You may say – some terrible decisions by Apple. Or, some terrible decisions by the CEO himself – Tim Cook in the past few months. As a long time Apple follower and fan; simply put, this is quite hurting. And most disturbing of all – not sure Steve Jobs would have permitted any of these. Let’s look at the top 5 *worst decisions* of Apple in 2012:
1. Hiring John Browett – One of the first hiring decisions after Tim came to office. Why on earth would you hire a Dixons retail executive as the head of Retail for Apple – which boasts of one of the most enigmatic and supreme retail experiences in the whole wide world? Dixons? Are you kidding? Its like hiring a toilet cleaner for the Chief Operations Office position for a company. What did he do? John thought of a botched plan to cut staffing at Apple’s retail stores – which led to a lot of employee dissatisfaction and finally, when fired, John walked away cool with shares worth $3 million for his work for 6 months. Will definitely go down as one of the *worst* hiring decisions by Apple, ever. An excellent article – Why Did They Hire Him in the First Place?
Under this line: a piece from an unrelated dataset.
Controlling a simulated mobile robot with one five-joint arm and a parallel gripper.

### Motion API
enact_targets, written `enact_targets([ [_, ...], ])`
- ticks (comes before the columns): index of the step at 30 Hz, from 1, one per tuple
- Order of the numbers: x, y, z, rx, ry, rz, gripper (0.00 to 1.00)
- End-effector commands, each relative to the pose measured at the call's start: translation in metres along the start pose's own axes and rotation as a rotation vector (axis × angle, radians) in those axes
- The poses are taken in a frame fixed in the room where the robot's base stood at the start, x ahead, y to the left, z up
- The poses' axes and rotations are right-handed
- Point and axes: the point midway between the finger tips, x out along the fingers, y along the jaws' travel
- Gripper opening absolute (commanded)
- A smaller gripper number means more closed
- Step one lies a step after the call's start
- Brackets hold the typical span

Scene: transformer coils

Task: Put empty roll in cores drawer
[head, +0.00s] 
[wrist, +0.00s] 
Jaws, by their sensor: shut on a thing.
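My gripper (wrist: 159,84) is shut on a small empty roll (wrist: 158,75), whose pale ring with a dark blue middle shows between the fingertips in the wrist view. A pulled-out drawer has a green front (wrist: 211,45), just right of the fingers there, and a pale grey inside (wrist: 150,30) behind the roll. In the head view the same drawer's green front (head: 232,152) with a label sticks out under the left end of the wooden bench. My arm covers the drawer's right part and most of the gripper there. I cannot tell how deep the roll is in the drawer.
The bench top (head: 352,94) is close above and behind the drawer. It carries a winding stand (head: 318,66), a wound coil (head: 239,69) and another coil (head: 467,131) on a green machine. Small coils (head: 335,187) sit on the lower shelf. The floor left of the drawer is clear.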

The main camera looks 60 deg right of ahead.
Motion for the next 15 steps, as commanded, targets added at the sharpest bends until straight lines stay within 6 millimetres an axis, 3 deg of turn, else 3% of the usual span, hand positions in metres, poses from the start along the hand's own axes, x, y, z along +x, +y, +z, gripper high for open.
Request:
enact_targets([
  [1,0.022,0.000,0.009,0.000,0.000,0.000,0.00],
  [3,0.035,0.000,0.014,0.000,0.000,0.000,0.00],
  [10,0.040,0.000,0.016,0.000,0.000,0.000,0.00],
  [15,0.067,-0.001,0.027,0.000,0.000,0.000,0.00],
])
2. Firing Scott Forstall – Either Tim was smoking too much w**d, or don’t know what to say, but firing the ‘most innovative’ inventor in Apple’s history, removing his bio from the Management page onsite, and redistributing the ownership of iOS to other Senior management members – too much to read here. If reports are to be believed, Scott was the ‘divisive’ and ‘corruptive’ influence at Apple; thus, most other Senior management members – Mansfield & Ive didn’t like him much – in fact, didn’t have meetings in the same room, unless Tim was around. Also, Apple looks to create a more simpler interface in future versions of iOS and Mac OS X, and closer (correct word is “tighter”) integration of the software-hardware ecosystem with most likely a hybrid A6 micro-processor (from the current mobile platform) replacing the currently used Intel CPUs on Macs; thus, Scott was forced out. Personally, I FEEL this decision will hurt Apple the most. “He’s one of, if not the most prolific inventors at Apple,” says Erin-Michael Gill, Managing Director and Chief Intellectual Property Office at MDB. “If this guy is who the data seems to imply he is, letting him leave is a huge deal.”
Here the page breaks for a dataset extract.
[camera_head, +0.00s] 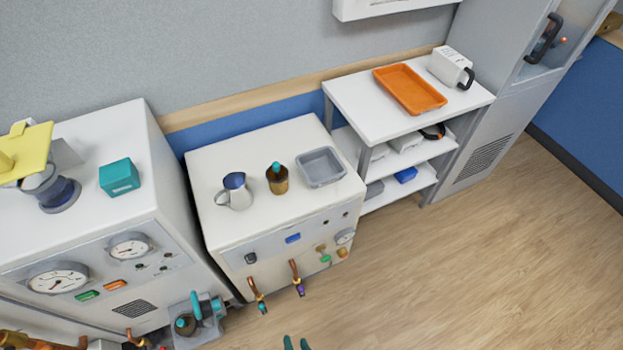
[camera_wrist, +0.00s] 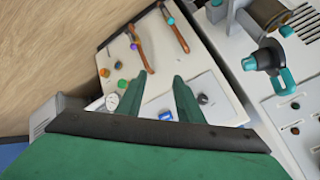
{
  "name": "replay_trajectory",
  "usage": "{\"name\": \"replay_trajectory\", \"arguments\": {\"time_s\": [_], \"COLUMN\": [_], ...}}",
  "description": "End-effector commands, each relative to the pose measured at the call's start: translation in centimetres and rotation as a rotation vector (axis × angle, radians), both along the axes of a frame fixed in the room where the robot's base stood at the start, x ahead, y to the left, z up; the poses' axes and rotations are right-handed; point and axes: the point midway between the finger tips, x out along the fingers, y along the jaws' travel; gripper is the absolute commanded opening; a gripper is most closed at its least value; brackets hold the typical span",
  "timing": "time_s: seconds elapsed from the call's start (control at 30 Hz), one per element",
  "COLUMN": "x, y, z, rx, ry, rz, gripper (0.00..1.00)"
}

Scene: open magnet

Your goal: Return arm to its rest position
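My gripper (camera_wrist: 160,76) has two dark green fingers that stand apart with nothing between them. Beyond the fingers, the wrist view shows the white front panel (camera_wrist: 178,108) of the middle cabinet, with its knobs and copper-coloured taps. In the head view only the green fingertips of my gripper (camera_head: 296,343) show at the bottom edge, in front of and below the middle cabinet (camera_head: 225,178). The rest of the arm is out of the head view.
A metal jug (camera_head: 235,192), a brown bottle (camera_head: 277,179) and a grey tray (camera_head: 321,167) stand on the middle cabinet. Two taps (camera_head: 297,277) stick out from its front. An orange tray (camera_head: 410,89) lies on the shelf unit at right. The wooden floor (camera_head: 470,270) is clear.

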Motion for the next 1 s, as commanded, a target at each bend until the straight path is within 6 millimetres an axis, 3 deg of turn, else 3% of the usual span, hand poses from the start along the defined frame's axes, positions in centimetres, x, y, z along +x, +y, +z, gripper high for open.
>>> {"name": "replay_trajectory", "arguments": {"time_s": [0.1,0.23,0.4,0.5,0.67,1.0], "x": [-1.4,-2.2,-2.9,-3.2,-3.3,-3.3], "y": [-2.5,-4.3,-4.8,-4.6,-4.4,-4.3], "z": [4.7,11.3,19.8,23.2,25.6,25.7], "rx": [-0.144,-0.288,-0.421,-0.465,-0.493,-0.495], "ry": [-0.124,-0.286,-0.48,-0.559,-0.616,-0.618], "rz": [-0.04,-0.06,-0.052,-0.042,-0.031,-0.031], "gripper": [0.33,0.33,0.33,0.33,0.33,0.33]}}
3. The iPad Mini – Did Apple really need it? As the sales numbers show – this instead of putting pressure on Google & Amazon & Samsung – has put pressure on Apple itself – with more and more users/families opting to choose the iPad Mini instead of the usual bigger ‘iPad HD’? This product / segment cannibalization should have had been expected by Apple long time ago.
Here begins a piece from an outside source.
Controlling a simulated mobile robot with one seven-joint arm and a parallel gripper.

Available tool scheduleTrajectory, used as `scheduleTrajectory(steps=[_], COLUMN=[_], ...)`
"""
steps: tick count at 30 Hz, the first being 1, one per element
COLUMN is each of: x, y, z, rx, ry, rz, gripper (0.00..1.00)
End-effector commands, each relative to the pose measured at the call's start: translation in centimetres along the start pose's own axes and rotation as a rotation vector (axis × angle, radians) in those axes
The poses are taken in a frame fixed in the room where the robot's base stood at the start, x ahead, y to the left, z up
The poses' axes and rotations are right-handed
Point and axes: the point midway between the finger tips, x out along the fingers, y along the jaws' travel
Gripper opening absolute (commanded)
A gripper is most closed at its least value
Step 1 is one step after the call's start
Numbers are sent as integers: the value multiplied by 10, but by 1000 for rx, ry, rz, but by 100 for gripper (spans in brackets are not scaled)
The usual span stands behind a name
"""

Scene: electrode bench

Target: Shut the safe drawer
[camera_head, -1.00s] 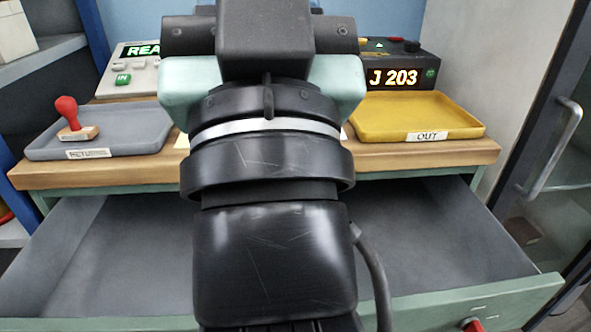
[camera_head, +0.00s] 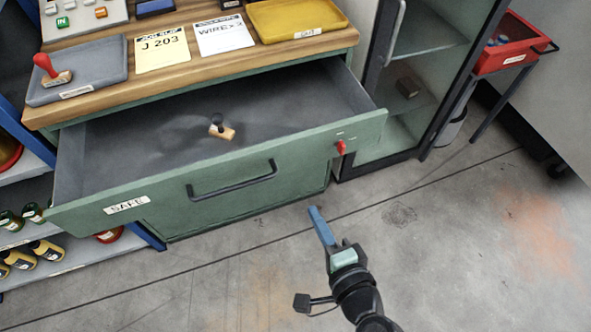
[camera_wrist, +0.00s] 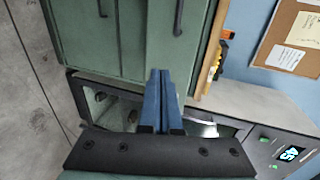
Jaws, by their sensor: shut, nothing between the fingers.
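The safe drawer (camera_head: 160,198) is a green drawer with a SAFE label, a dark bar handle (camera_head: 232,182) and a red knob (camera_head: 341,147) at its right end. It is pulled well out under the wooden bench top. A stamp with a dark knob and wooden base (camera_head: 221,130) lies inside it. My gripper (camera_head: 316,212), with blue fingers, is shut and empty, in front of the drawer, below its right end in the picture and apart from it. In the wrist view my shut fingers (camera_wrist: 158,95) point at green cabinet fronts (camera_wrist: 90,35) with dark handles.
The bench top holds a grey tray (camera_head: 88,76) with a red-handled stamp (camera_head: 50,70), a J 203 slip (camera_head: 161,54), a WIRE slip (camera_head: 224,36) and a yellow tray (camera_head: 300,30). A glass-door cabinet (camera_head: 420,60) stands at right. The floor (camera_head: 440,240) in front is clear.

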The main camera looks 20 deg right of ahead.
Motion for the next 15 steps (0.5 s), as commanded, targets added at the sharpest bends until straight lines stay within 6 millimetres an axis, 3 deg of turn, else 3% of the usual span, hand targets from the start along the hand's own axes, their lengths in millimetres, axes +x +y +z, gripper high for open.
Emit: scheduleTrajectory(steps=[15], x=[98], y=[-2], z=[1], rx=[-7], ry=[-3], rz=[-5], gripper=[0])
Apple’s full-sized iPad is now a $40 billion business. It seems unlikely that normal Apple users are likely to buy BOTH a full-sized iPad AND an iPad Mini. Rather, they’ll likely choose one of the two. And based on the initial reaction, the choice for most is likely to be the iPad Mini. iPad Minis will likely have an average price-point that is about $200 less than the full-sized iPad. So, on a per unit basis, Apple’s revenue will take a hit.
But this loss of revenue on a unit basis will likely be at least partially offset by some additional sales–especially next year, if Apple releases an upgraded version of the Mini and the current version gets cheaper. This could help increase the velocity of iPad sales, even though revenue per-unit decreases. (source: http://www.businessinsider.com/steve-jobs-was-wrong-about-tablets-2012-11)
4. Release of Apple Maps – a botched up software. Did Apple really need to release it? Apparently NO. Instead they did – didn’t work – and then Tim Cook had to issue a public apology. Could have all this been avoided? Definitely yes, by giving the software more time – and testing and releasing it later. A botched up software app led to the downfall of Scott – who was just made the ScapeGoat.
With the release of the latest version of its mobile operating system, iOS 6, Apple ditched Google Maps for its own mapping system.
The result has been a half-baked app that produces less accurate results than Google Maps. After its release, the new Maps elicited such a strong backlash that Apple apologized and offered a list of alternatives for users to download from its App Store. (source: http://www.taipeitimes.com/News/feat/archives/2012/11/07/2003547070)
5. Promoting Bob Mansfield as Head of “Technologies – He retired in June, then came back to work on contract for Apple, and then with Scott Forstall’s departure, he’s now the head of Technology at Apple. What non-sense is that? A guy retires, is brought back on contract, and then gets a full-time offer and gets promoted? Only God almighty knows whats happening at Apple. Anyways, overall, its a bad move – since Bob has 2 more years at Apple – then what? Again God almighty knows. Looks like Tim Cook has no clue of what succession role planning in Senior management is all about.
There are both – positives and negatives to every decision. In fact, a very wise man recently told me – “There is no right or wrong decision. Take a decision, and prove it right”.
On similar lines – hope Apple can prove these mistakes “wrong” and prove the decisions “right”.